Fifth, your concern is whether, in circumstances where you are barred from making representations [directly] to the Council, you are permitted to advise a law partner or client regarding his or her own representations to the Council. Pursuant to 18 U.S.C. § 207(a)(1), a former employee is not prohibited from providing “behind the scenes” assistance in connection with the representation of another person. Further, the restriction applies only to those communications and appearances that are made “with the intent to influence.” Therefore, you may provide advice to a law partner or a client with respect to his or her own representations to the Council.
Finally, you ask if any restrictions apply to a former Councilmember’s representations before the District of Columbia Financial Responsibility and Management Assistance Authority (Authority), and whether the Authority is an “agency” of the District of Columbia for purposes of 18 D.P.M. § 1814. Pursuant to the District of Columbia Financial Responsibility and Management Assistance Act of 1995, Pub.

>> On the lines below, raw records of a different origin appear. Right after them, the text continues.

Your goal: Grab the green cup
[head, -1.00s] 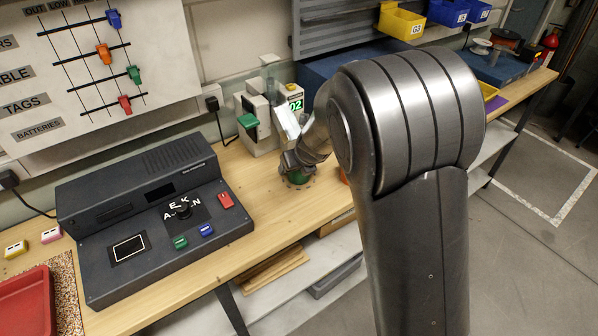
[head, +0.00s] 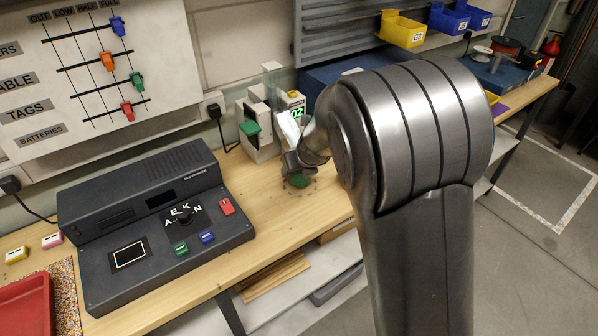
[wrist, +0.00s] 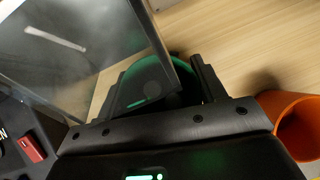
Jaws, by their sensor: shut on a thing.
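The green cup (head: 300,181) is on the wooden bench, beneath my gripper (head: 298,168) in the head view. My gripper covers much of it there. In the wrist view the green cup (wrist: 147,82) sits between the two dark fingers of my gripper (wrist: 158,85), which are shut on it. A grey see-through panel covers part of the cup in that view. I cannot tell whether the cup's base touches the bench.
An orange cup (wrist: 298,122) stands close to the right of my gripper in the wrist view. A white device (head: 262,130) with a green display stands behind. A dark console (head: 150,225) fills the bench to the left. Bare wood (head: 262,185) lies between.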

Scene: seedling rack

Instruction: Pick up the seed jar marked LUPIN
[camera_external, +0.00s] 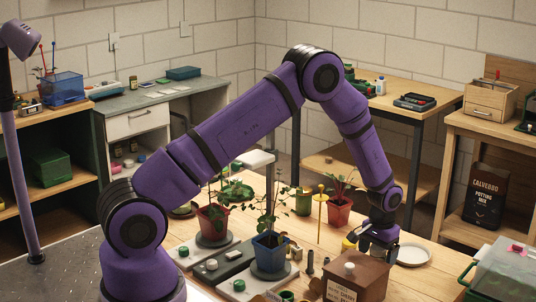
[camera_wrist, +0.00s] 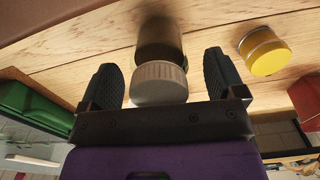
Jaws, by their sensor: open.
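In the wrist view a jar with a pale ribbed lid (camera_wrist: 160,84) and a darker body (camera_wrist: 160,40) is between the two dark fingers of my gripper (camera_wrist: 160,62). The fingers are apart, with a gap on each side of the lid. No label can be read on this jar, so I cannot tell whether it is the LUPIN one. A jar with a yellow lid (camera_wrist: 268,56) stands to the right, outside the fingers. In the external view my gripper (camera_external: 377,248) is low over the table, and the pale-lidded jar is hidden behind a brown box.
The brown box (camera_external: 370,280) stands close in front of my gripper. A white saucer (camera_external: 412,262) lies to the right. Potted plants, including one in a blue pot (camera_external: 270,254) and one in a red pot (camera_external: 339,212), stand to the left and behind.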

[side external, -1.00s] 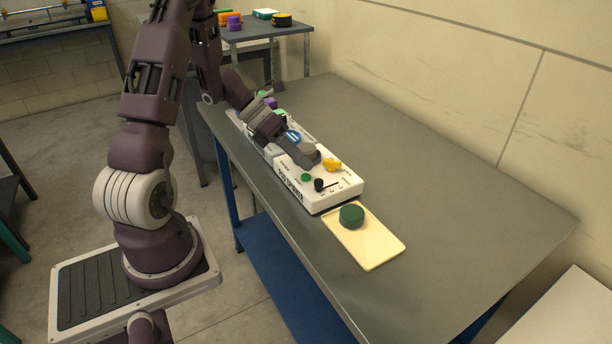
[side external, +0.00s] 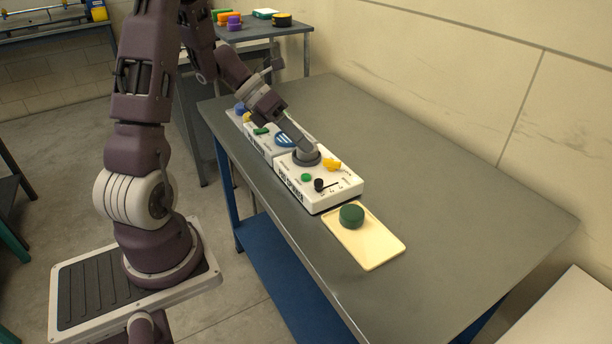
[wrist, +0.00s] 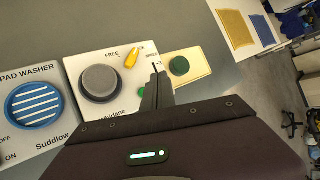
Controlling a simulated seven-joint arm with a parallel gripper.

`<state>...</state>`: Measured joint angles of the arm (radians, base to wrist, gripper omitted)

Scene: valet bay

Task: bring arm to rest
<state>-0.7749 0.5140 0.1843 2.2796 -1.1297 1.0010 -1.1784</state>
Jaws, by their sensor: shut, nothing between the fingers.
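My gripper (side external: 300,141) is shut with nothing between its fingers. In the side external view its tips appear in front of or just above the grey round knob (side external: 307,156) on a white machine box (side external: 333,192); I cannot tell whether they touch it. In the wrist view the shut fingers (wrist: 157,78) point over the white panel, to the right of the grey knob (wrist: 100,82). They hide part of the panel and partly overlap a green button (wrist: 144,91).
The white box also bears a yellow lever (side external: 332,164) and a black knob (side external: 319,185). A pad washer with a blue striped disc (wrist: 33,105) adjoins it. A cream tray (side external: 375,249) holds a dark green round pad (side external: 352,215). The right of the grey table (side external: 460,215) is clear.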

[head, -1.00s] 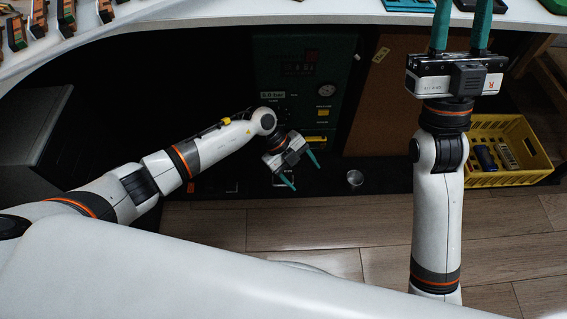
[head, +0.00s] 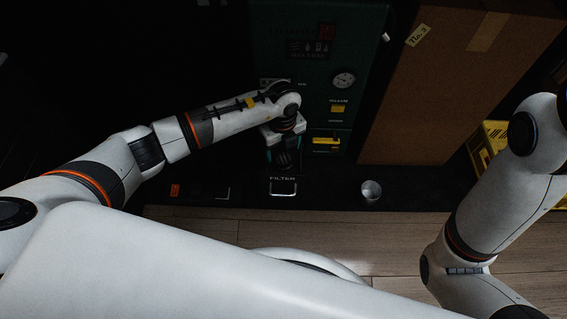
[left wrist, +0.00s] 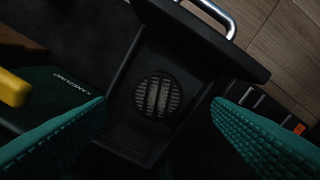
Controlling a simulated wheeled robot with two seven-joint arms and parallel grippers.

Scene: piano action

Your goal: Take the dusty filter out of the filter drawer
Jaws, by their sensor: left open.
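The filter drawer (left wrist: 120,85) is pulled open in the left wrist view, with its dark front panel and metal handle (left wrist: 215,14) at the top. The dusty filter (left wrist: 158,95), a round dark piece with a pale grey slotted mesh, lies inside it. In the head view the drawer's front carries the word FILTER and a handle (head: 283,188). My left gripper (left wrist: 160,130) is open, its two teal fingers on either side of the filter, holding nothing. In the head view it points down behind the handle and its fingers are mostly hidden. My right gripper is out of view.
The dark green machine panel (head: 300,75) with a gauge and yellow parts stands behind the drawer. A brown cardboard box (head: 430,90) is to its right. A small metal cup (head: 371,191) stands right of the drawer. A yellow crate (head: 490,140) is partly hidden by my right arm.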

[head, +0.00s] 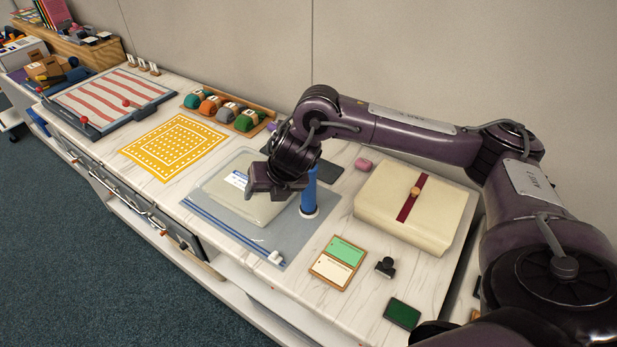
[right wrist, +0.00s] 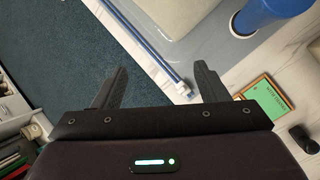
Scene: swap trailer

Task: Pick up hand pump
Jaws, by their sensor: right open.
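The hand pump (head: 310,194) is a blue upright cylinder with a white base. It stands at the right edge of a clear zip bag (head: 212,208) on the counter. In the right wrist view the blue pump (right wrist: 262,12) shows at the top right, outside the jaws. My right gripper (head: 262,190) is open and empty, above the bag and just left of the pump in the head view. In the right wrist view its two fingers (right wrist: 158,88) are spread with floor and the counter edge between them. My left gripper is not in view.
A cream box with a red band (head: 372,208) stands right of the pump. A green and cream card set (head: 338,262), a black stamp (head: 385,267) and a green pad (head: 402,314) lie in front. Yarn balls (head: 229,112) sit in a tray behind. A yellow mat (head: 172,146) lies left.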

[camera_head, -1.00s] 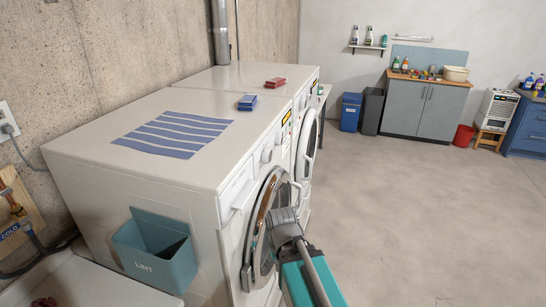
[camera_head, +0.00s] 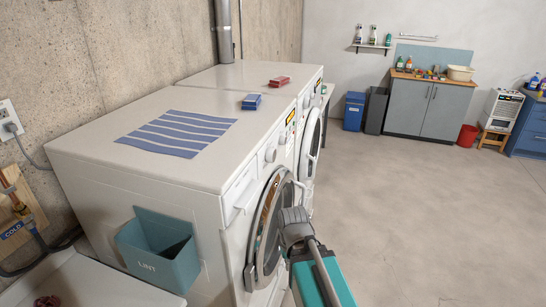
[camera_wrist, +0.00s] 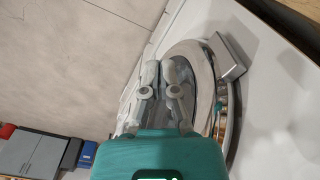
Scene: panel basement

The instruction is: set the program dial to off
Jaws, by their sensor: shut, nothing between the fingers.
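The near white front-loading machine (camera_head: 246,193) has small round knobs on its upper front panel, one of them a knob (camera_head: 271,155) near the drawer. I cannot tell which is the program dial or read any marks on it. My gripper (camera_head: 294,217) is in front of the round door (camera_head: 267,229), below and apart from the knobs. In the wrist view my gripper (camera_wrist: 160,70) has its two grey fingers close together, empty, beside the chrome door ring (camera_wrist: 222,100). The knobs do not show clearly in the wrist view.
A blue box (camera_head: 252,101), a red box (camera_head: 279,82) and a striped cloth (camera_head: 178,133) lie on top of the machines. A teal lint bin (camera_head: 158,262) hangs on the near side. The door handle (camera_head: 301,193) sticks out near my gripper. Floor to the right is clear.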

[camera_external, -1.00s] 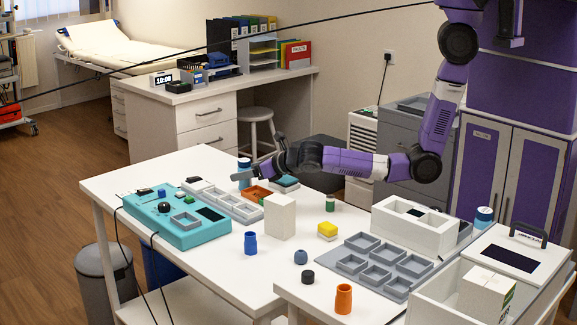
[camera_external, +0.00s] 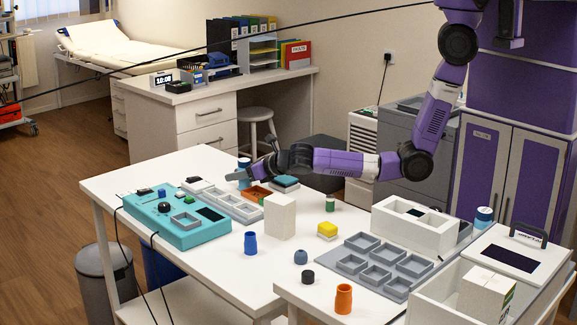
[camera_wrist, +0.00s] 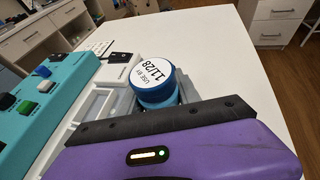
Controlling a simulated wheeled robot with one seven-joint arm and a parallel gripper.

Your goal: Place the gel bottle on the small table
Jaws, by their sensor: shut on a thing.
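A round bottle with a blue rim and a white top marked "USE BY 11/28" (camera_wrist: 153,77) shows just beyond the dark edge of my gripper (camera_wrist: 160,113) in the wrist view. The outside view shows this blue and white bottle (camera_external: 244,163) at the far side of the white table (camera_external: 190,158). My gripper (camera_external: 236,176) is shut on it, low over the table; the fingers are mostly hidden in both views. I cannot tell whether the bottle's base touches the table. No label naming gel is readable.
A teal control box (camera_external: 175,222) and a grey compartment tray (camera_external: 235,207) lie close by. Another blue-capped container (camera_external: 483,216) is at the right.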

L. No. 104-8, § 101(a), 109 Stat. 97, the Authority “is established as an entity within the government of the District of Columbia, and is not established as a department, agency, establishment or instrumentality of the United States Government.” The term, “agency”, is defined in 18 D.P.M. § 1814.1 as “any unit of the District of Columbia government required by law, by the Mayor of the District of Columbia, or by the Council of the District of Columbia to administer any law, rule, or any regulation adopted under authority of law.” Therefore, as an entity established by federal law to administer certain laws and regulations pertaining to District budget reforms, the Authority, in our view, is an “agency” of the District of Columbia government for purposes of 18 D.P.M. §§ 1814 et seq.